◆ SUPPLIED RECORDS

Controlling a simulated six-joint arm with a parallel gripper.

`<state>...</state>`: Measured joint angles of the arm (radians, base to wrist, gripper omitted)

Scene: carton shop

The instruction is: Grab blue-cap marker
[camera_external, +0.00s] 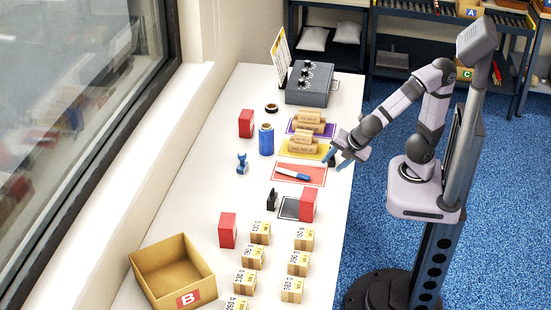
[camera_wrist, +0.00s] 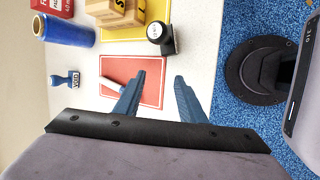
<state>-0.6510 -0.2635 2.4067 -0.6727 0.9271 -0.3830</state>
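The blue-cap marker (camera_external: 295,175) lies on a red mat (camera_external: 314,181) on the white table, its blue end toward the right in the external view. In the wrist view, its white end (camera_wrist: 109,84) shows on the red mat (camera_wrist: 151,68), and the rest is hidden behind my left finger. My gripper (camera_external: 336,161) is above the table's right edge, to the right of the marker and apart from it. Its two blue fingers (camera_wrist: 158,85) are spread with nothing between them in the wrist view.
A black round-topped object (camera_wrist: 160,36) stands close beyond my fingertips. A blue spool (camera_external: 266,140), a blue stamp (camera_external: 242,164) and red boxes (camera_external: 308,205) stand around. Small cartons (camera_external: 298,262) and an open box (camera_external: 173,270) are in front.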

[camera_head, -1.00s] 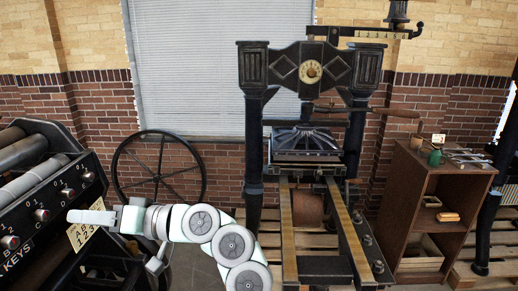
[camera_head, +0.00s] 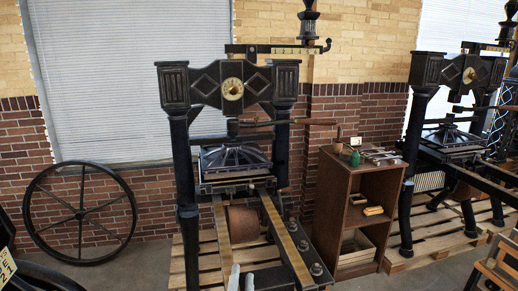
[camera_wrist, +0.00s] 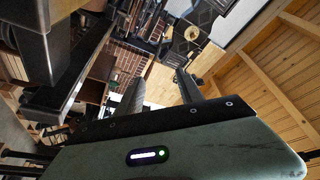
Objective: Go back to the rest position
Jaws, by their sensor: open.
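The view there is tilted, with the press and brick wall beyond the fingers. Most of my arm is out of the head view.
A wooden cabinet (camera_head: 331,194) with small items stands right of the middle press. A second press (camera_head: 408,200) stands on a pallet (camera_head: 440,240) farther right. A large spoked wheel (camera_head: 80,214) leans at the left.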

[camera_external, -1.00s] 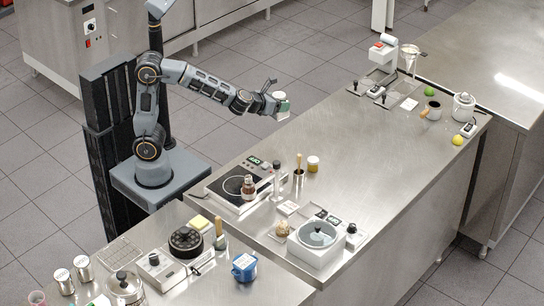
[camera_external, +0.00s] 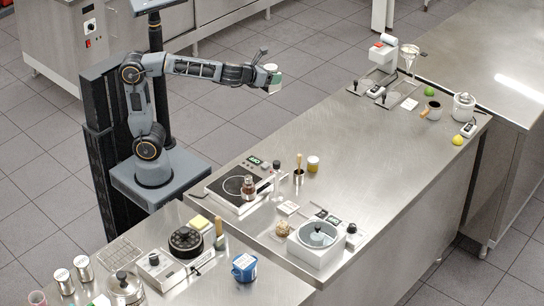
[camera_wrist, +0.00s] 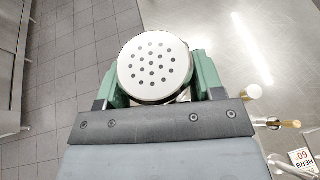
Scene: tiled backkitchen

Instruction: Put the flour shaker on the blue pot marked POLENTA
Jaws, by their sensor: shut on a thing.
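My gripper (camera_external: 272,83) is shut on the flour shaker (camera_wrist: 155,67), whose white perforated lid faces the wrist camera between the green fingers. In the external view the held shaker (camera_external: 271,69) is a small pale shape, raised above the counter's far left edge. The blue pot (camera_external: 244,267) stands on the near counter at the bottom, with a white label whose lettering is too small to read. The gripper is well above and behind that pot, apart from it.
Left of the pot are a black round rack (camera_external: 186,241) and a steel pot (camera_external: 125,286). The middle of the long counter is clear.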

◆ EXERCISE AIM
Transcribe all of the entries word for word, but skip any pictures they contain.

◆ EXERCISE OUTPUT
Controlling a simulated six-joint arm with a parallel gripper.

`<state>...</state>`: Measured joint angles of the arm (radians, base to wrist, gripper omitted)

Scene: carton shop

The instruction is: Grab blue-cap marker
[camera_external, +0.00s] 
[camera_wrist, +0.00s] 
<state>-0.6510 -0.2635 2.4067 -0.6727 0.9271 -0.3830</state>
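The blue-cap marker (camera_external: 295,175) lies on a red mat (camera_external: 314,181) on the white table, its blue end toward the right in the external view. In the wrist view, its white end (camera_wrist: 109,84) shows on the red mat (camera_wrist: 151,68), and the rest is hidden behind my left finger. My gripper (camera_external: 336,161) is above the table's right edge, to the right of the marker and apart from it. Its two blue fingers (camera_wrist: 158,85) are spread with nothing between them in the wrist view.
A black round-topped object (camera_wrist: 160,36) stands close beyond my fingertips. A blue spool (camera_external: 266,140), a blue stamp (camera_external: 242,164) and red boxes (camera_external: 308,205) stand around. Small cartons (camera_external: 298,262) and an open box (camera_external: 173,270) are in front.

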[camera_head, -1.00s] 
[camera_head, +0.00s] 
[camera_wrist, +0.00s] 
Objective: Go back to the rest position
Jaws, by their sensor: open.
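The view there is tilted, with the press and brick wall beyond the fingers. Most of my arm is out of the head view.
A wooden cabinet (camera_head: 331,194) with small items stands right of the middle press. A second press (camera_head: 408,200) stands on a pallet (camera_head: 440,240) farther right. A large spoked wheel (camera_head: 80,214) leans at the left.

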[camera_external, -1.00s] 
[camera_external, +0.00s] 
[camera_wrist, +0.00s] 
Scene: tiled backkitchen

Instruction: Put the flour shaker on the blue pot marked POLENTA
Jaws, by their sensor: shut on a thing.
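My gripper (camera_external: 272,83) is shut on the flour shaker (camera_wrist: 155,67), whose white perforated lid faces the wrist camera between the green fingers. In the external view the held shaker (camera_external: 271,69) is a small pale shape, raised above the counter's far left edge. The blue pot (camera_external: 244,267) stands on the near counter at the bottom, with a white label whose lettering is too small to read. The gripper is well above and behind that pot, apart from it.
Left of the pot are a black round rack (camera_external: 186,241) and a steel pot (camera_external: 125,286). The middle of the long counter is clear.

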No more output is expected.